MADISON, Wis. (CN) – Siding with an atheist group, a federal judge in Wisconsin ruled Friday that an income tax exemption for housing for members of the clergy violates the establishment clause because it benefits religious leaders and no one else.
The parsonage allowance, codified in 26 U.S.C. § 107(2), allows for a payment separate from a pastor’s salary that is used for paying mortgages, utility bills and other housing-related expenses, which can be excluded from gross income on tax returns.
The 1954 law applies to a “minister of the gospel,” which the IRS has interpreted to apply to certain religious leaders of Christianity and other faiths.
U.S. District Judge Barbara Crabb ruled Friday that the parsonage allowance “violates the establishment clause because it does not have a secular purpose or effect and because a reasonable observer would view the statute as an endorsement of religion.”
The Freedom From Religion Foundation Inc., or FFRF, challenged the law in a federal complaint, claiming the tax break discriminates against secular employees in violation of the First Amendment’s establishment clause and the equal protection provision of the Fifth Amendment.
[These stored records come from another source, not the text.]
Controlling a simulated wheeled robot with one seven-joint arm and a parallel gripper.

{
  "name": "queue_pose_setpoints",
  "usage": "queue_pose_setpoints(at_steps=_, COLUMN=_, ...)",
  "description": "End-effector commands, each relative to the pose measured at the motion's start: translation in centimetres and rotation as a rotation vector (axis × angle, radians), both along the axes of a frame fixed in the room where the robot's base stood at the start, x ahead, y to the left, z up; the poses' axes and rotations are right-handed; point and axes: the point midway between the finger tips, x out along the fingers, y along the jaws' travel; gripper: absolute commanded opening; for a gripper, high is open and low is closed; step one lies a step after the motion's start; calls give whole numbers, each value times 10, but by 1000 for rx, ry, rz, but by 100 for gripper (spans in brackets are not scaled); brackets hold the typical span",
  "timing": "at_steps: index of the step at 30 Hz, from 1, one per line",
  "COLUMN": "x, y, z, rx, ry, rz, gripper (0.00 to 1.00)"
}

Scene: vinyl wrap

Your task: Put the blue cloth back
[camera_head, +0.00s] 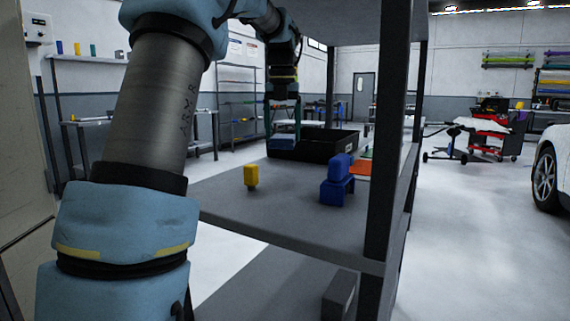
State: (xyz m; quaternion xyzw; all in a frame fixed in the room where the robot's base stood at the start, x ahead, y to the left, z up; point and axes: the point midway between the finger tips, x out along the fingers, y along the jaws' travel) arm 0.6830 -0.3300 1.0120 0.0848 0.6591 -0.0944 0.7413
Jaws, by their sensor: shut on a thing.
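My gripper (283,127) points down over the left part of a black open bin (318,152) on the grey shelf. It is shut on a small dark blue piece, which looks like the blue cloth (283,142). The cloth hangs at the bin's left end, at about the height of its rim. I cannot tell whether it touches the bin. The bin's inside is mostly hidden from this angle.
On the shelf board (290,215) stand a yellow block-like tool (251,176) and a blue tool (337,188). An orange sheet (361,168) lies behind the blue tool. A dark shelf post (386,160) rises at the front right. The board's front is clear.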

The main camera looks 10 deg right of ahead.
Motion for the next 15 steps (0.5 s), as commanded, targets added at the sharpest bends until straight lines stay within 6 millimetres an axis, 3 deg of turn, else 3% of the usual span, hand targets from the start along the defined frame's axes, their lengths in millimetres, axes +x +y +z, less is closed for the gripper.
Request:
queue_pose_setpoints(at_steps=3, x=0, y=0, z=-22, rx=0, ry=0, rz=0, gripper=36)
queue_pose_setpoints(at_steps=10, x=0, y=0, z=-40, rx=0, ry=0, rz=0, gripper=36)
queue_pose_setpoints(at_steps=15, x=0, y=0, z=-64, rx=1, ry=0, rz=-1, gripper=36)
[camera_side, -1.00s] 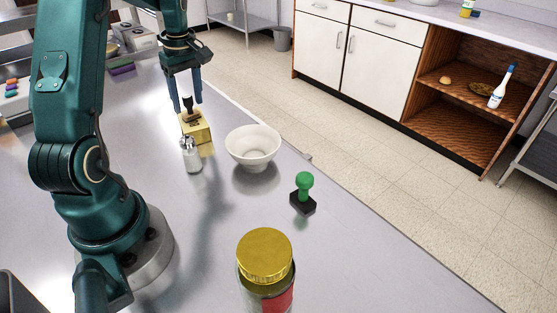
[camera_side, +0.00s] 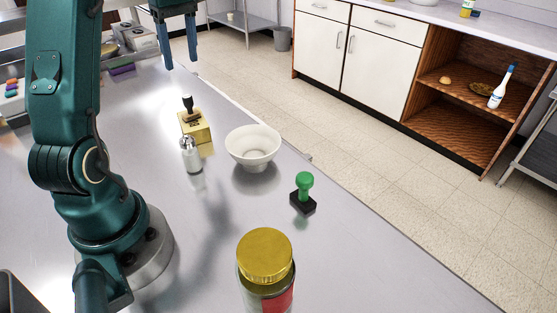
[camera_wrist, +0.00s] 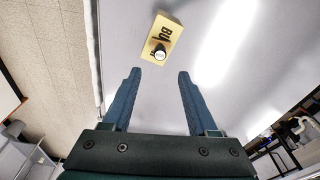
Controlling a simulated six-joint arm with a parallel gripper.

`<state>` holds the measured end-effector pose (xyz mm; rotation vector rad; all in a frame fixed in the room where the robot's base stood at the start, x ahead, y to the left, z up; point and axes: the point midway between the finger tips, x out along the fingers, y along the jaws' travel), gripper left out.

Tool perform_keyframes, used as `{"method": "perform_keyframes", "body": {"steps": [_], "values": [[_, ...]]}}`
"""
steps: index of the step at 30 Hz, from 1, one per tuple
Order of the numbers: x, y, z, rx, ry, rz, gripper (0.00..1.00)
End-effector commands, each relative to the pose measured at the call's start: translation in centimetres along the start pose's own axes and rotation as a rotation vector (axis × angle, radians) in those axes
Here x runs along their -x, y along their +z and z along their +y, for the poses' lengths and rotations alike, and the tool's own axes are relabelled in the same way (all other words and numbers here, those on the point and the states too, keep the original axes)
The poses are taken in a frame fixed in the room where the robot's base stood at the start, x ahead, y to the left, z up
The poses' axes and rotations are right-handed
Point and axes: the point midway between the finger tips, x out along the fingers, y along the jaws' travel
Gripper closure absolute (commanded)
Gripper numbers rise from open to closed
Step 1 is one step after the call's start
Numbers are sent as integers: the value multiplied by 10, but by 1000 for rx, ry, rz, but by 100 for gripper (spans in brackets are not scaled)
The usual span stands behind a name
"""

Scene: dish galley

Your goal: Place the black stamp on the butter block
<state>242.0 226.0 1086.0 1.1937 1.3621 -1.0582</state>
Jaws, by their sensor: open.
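The black stamp (camera_side: 187,103) stands upright on top of the yellow butter block (camera_side: 201,131) on the metal counter. In the wrist view the butter block (camera_wrist: 166,32) shows dark lettering, and the stamp (camera_wrist: 160,53) is seen from above near one end of it. My gripper (camera_side: 181,68) is open and empty, raised above and beyond the block. In the wrist view its two blue fingers (camera_wrist: 158,72) are spread apart, with the block and stamp ahead of them and not touching.
A metal-topped shaker (camera_side: 191,155) stands in front of the block. A white bowl (camera_side: 253,146) is to its right. A green-handled stamp (camera_side: 304,193) and a gold-lidded jar (camera_side: 265,262) stand nearer the camera. The counter's right edge runs close by the bowl.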

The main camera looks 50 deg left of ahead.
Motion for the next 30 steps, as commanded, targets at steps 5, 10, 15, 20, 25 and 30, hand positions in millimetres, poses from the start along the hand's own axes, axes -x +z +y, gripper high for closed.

The defendants are the United States of America, Treasury Secretary Steven Mnuchin and IRS Commissioner John Koskinen.
FFRF officers had filed a similar complaint in 2013 and Judge Crabb ruled in their favor then, but the Seventh Circuit vacated her decision on the ground that the plaintiffs did not have standing to sue.
Nevertheless, Crabb reached the same conclusion in her decision Friday.
“Although defendants try to characterize § 107(2) as an effort by Congress to treat ministers fairly and avoid religious entanglement, the plain language of the statute, its legislative history and its operation in practice all demonstrate a preference for ministers over secular employees,” the judge wrote in a 47-page decision.
The ruling ends a nearly 65-year precedent and threatens churches across the county with nearly $1 billion in new taxes, according to Becket Law, which represents a group of churches and pastors that intervened in the case in January.
The FFRF is a nonprofit membership organization dedicated to the separation of church and state. The group’s two co-presidents filed the latest lawsuit in April 2016.
The IRS previously accepted a tax return filed by the pair in March 2015 without explanation, but that same month rejected their amended partial tax return request for 2012.
“They stated that they are ‘not clergy’ and that their ‘employer is not a church,’ but they believed ‘it is unfair that ministers can exclude housing while we cannot,’” according to Judge Crabb’s ruling.
The IRS rejected that claim.
In her decision, Crabb noted the “unique benefit” that ministers receive under the parsonage allowance.
“A desire to alleviate financial hardship on taxpayers is a legitimate purpose, but it is not a secular purpose when Congress eliminates the burden for a group made up of solely religious employees but maintains it for nearly everyone else,” she wrote.
The judge gave the parties until Oct. 30 to file supplemental briefs regarding whether additional remedies are appropriate and whether her order should be stayed pending appeal.
“It seems unlikely that it would be appropriate for the court to issue an injunction directing the IRS to extend the scope of the exemption because… there are multiple ways that the statute could be rewritten, a task generally left for Congress,” Crabb wrote. “I am reluctant to make a definitive determination regarding the appropriate remedy because none of the parties developed an argument in favor of a refund, a particular injunction or both or otherwise developed an argument regarding what the court should do in the event that it concludes that § 107(2) is unconstitutional.”
The FFRF did not immediately respond to an email request for comment Monday.
IRS spokesman Anthony Burke declined to comment on the ruling.
Becket Law said in a statement that the churches it represents will appeal the decision to the Seventh Circuit.
“It’s not unconstitutional for the federal government to treat faith leaders the same as other secular employees in their housing allowances. In fact, treating them differently would be discrimination against religion, pure and simple,” Hannah Smith, senior counsel for the religious liberty law firm, said in a statement.